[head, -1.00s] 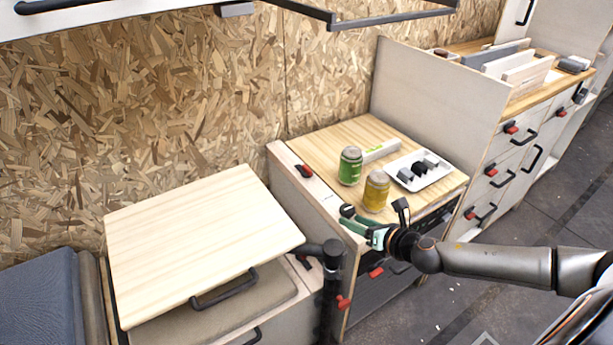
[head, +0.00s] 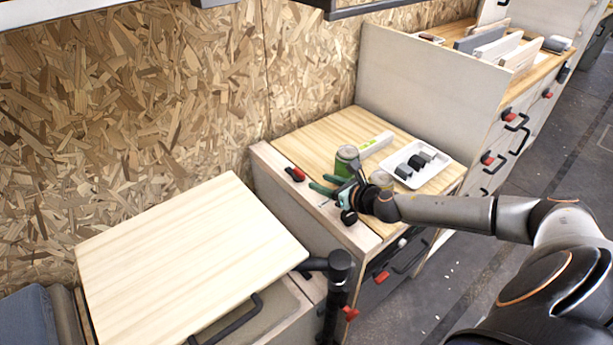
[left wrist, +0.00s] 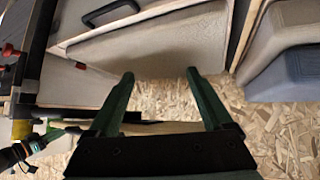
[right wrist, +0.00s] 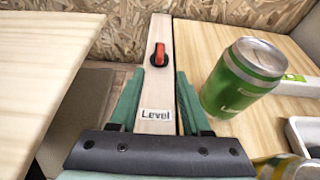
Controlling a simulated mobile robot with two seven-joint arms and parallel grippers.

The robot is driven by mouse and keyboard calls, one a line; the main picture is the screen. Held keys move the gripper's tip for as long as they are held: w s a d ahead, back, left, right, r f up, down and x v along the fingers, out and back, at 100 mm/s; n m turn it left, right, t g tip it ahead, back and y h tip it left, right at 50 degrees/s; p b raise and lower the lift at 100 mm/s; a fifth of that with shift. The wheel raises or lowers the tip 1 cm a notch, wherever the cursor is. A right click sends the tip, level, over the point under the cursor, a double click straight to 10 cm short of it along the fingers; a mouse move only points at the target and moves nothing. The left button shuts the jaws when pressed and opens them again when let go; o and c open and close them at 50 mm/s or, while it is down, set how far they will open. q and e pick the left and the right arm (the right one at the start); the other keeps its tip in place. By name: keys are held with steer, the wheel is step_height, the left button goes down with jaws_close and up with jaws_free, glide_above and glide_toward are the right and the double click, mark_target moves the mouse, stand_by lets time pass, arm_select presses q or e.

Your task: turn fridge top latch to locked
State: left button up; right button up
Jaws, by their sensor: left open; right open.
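A red and black latch (head: 295,173) sits on top of the pale panel beside the wooden counter. In the right wrist view this latch (right wrist: 158,55) lies ahead of the fingers, with its red handle along the panel and a "Level" label nearer me. My right gripper (head: 328,183) is open and empty just above the panel, pointing toward the latch and apart from it. Its fingers (right wrist: 160,75) straddle the panel in the right wrist view. Another red latch (head: 381,277) is on the cabinet front below. My left gripper (left wrist: 160,73) is open and empty.
A green can (head: 346,160) and a yellow can (right wrist: 285,168) stand close to my right gripper. A white tray (head: 440,178) with dark items lies behind them. A wooden tabletop (head: 190,255) extends at the left. A tall panel (head: 430,90) bounds the counter's far side.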

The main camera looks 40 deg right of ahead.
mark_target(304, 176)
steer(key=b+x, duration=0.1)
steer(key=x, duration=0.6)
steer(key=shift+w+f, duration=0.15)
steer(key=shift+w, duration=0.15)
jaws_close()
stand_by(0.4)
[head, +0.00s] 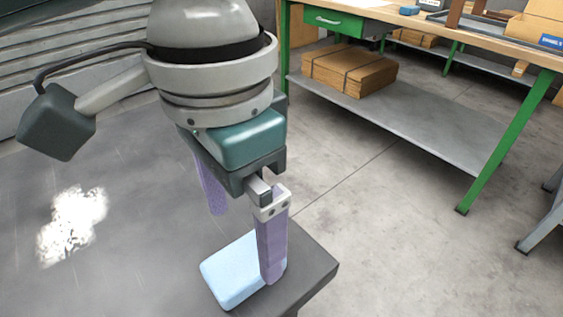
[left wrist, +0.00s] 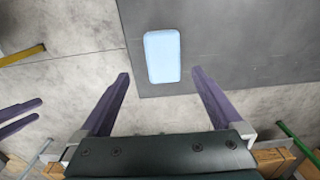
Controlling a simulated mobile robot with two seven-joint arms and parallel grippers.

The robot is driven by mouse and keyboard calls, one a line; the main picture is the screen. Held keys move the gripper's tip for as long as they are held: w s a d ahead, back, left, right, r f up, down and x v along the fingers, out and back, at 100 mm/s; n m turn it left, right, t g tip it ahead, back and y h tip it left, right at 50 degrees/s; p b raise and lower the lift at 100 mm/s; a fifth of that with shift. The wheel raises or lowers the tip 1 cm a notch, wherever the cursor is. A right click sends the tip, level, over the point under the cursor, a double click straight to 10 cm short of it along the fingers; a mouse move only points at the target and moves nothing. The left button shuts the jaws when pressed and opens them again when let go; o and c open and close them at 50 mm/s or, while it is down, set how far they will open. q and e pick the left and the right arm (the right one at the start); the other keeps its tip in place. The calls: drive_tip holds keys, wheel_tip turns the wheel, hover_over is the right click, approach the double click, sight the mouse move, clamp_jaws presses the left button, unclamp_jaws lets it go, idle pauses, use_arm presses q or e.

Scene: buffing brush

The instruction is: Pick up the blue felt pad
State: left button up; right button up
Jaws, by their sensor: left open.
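The light blue felt pad (head: 232,270) lies flat near the corner of the dark grey table in the head view. It also shows whole in the left wrist view (left wrist: 162,56). My left gripper (head: 244,246) is open and empty, pointing down over the pad. In the head view, one purple finger overlaps the pad's right side; I cannot tell whether it touches. In the left wrist view the pad lies ahead of and between the fingertips (left wrist: 160,73). Two purple fingers, seemingly of my right gripper (left wrist: 20,117), show at the left edge there.
The dark table (head: 130,260) bears a white powdery patch (head: 72,225) at left. The table's edge and corner are close to the pad. A green-legged workbench (head: 470,50) with a cardboard stack (head: 350,70) on its shelf stands beyond open floor.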

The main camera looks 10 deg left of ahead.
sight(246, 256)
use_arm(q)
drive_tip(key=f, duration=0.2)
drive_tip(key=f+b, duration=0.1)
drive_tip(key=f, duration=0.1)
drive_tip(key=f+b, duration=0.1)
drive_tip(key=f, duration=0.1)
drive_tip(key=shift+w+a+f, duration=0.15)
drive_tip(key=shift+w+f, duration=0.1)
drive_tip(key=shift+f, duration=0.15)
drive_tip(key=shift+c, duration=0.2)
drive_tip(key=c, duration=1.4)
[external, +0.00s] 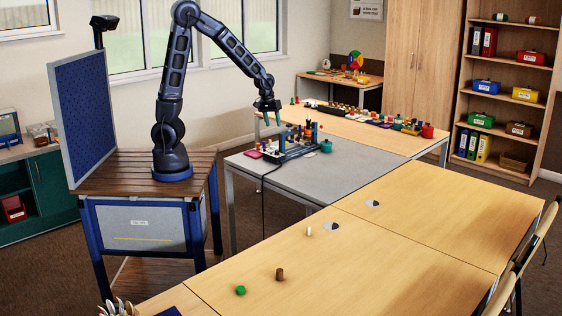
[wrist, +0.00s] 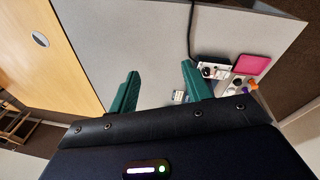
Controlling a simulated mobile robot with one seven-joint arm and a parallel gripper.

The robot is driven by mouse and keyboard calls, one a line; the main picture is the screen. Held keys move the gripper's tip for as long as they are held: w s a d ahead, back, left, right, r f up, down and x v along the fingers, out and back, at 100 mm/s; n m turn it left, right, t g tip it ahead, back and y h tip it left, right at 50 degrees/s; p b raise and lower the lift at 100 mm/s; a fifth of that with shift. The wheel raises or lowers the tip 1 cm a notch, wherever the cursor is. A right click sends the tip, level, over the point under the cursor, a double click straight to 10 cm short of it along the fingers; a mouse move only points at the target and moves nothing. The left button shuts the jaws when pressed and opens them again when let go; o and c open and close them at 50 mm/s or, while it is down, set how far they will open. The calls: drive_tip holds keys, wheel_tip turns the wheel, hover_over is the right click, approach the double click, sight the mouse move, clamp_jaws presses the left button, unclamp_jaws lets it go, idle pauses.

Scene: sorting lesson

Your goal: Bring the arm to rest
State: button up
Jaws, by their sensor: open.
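My gripper (external: 270,116) hangs at the end of my raised, bent arm, above the grey table (external: 330,183) and over the left part of the tray of small items (external: 290,155). In the wrist view my gripper (wrist: 160,92) has two green fingers spread wide apart. Nothing is between the fingers, and they touch nothing that I can see. The grey table top lies below them.
A pink pad (wrist: 251,64) and small parts lie right of the fingers in the wrist view. A green cylinder (external: 240,290), a brown cylinder (external: 280,274) and a white piece (external: 309,231) stand on the near wooden table (external: 340,275). The front of the grey table is clear.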

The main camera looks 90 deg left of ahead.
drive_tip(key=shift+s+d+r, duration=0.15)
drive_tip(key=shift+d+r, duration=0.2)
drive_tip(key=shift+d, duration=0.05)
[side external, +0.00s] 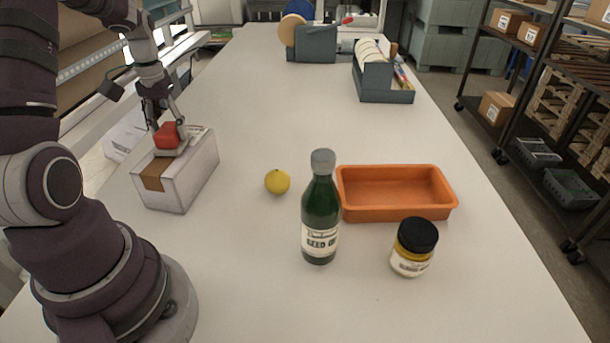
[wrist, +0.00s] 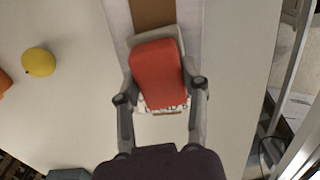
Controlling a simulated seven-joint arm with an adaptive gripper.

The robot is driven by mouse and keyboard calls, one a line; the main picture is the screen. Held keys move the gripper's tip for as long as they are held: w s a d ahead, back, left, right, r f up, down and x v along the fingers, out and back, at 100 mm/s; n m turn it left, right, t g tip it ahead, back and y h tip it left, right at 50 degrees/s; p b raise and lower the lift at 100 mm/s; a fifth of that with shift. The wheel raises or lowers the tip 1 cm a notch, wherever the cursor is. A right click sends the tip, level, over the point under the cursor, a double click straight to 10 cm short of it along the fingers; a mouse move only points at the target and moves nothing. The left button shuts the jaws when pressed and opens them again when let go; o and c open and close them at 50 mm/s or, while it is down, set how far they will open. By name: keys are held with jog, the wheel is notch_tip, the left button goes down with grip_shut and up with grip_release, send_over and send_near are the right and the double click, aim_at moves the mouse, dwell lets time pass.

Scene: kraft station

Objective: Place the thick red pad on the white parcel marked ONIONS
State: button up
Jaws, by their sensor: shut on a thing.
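The thick red pad (side external: 167,134) is held between the fingers of my gripper (side external: 172,145), right over the top of the white parcel (side external: 187,182). In the wrist view the red pad (wrist: 158,72) lies between the two fingers of my gripper (wrist: 159,85). Below it shows the white parcel (wrist: 118,22) with brown tape. Dark lettering shows at the pad's near edge, mostly covered, so I cannot read it in full. I cannot tell whether the pad touches the parcel's top.
A yellow lemon (side external: 277,182), a green bottle (side external: 320,215), an orange tray (side external: 398,210) and a dark-lidded jar (side external: 413,248) stand right of the parcel. Grey holders (side external: 384,84) stand farther back. The table between is clear.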

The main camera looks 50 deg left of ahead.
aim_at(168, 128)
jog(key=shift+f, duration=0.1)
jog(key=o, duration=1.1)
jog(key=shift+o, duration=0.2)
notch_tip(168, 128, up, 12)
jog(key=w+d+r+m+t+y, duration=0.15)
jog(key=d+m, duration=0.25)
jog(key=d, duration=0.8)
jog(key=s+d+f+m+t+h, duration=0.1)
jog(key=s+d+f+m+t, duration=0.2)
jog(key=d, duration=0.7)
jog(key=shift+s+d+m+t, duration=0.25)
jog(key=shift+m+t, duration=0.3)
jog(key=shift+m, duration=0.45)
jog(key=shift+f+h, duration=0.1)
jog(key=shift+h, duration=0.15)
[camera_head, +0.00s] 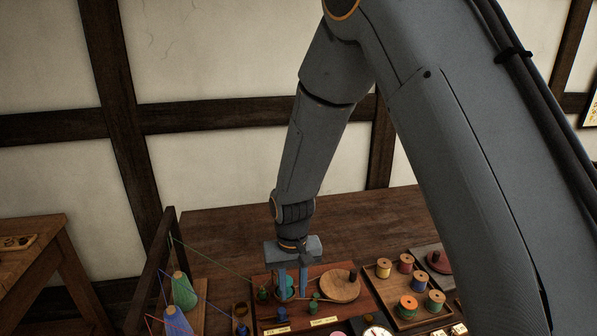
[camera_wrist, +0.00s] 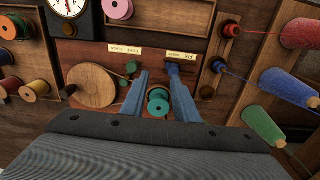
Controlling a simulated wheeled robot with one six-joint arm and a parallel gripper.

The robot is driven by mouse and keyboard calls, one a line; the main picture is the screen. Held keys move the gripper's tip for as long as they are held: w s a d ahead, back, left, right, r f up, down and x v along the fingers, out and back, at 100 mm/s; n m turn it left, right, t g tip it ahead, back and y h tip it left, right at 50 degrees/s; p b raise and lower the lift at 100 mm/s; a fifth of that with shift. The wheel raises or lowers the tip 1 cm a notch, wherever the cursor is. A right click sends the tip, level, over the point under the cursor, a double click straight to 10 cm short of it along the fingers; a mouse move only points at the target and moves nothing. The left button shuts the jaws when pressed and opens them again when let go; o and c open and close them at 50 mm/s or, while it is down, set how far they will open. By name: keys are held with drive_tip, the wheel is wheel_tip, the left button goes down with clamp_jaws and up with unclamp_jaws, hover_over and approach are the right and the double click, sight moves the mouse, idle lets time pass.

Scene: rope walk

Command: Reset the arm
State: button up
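My gripper (camera_head: 292,296) points down over the red-brown board (camera_head: 262,312) on the workbench. In the wrist view its two blue fingers (camera_wrist: 158,73) stand apart, with a visible gap between them. A teal spool (camera_wrist: 158,103) shows in that gap, clear of both fingers in the picture; it also shows beside the left finger in the head view (camera_head: 287,284). How far the spool lies below the fingertips I cannot tell. My arm comes down from the top right of the head view, bent at the elbow.
A round wooden disc (camera_head: 340,286) lies right of the gripper. Further right is a tray (camera_head: 398,318) of thread spools. At left, a dark upright frame (camera_head: 152,270) stands by coloured cones (camera_head: 183,292) with taut threads. A dial (camera_wrist: 68,6) shows too. The bench behind is bare.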

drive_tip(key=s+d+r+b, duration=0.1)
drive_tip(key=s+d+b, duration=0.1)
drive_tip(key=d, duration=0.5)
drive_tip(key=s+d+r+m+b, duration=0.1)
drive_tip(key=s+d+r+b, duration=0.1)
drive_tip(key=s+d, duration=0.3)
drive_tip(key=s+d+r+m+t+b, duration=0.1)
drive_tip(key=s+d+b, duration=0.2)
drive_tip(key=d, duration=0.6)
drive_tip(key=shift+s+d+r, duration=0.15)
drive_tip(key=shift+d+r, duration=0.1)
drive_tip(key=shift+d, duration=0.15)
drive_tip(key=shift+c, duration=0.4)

+ + + + +

Task prompt – Say how many lines in this material hold "Controlling", and say nothing else.

Solution below – 5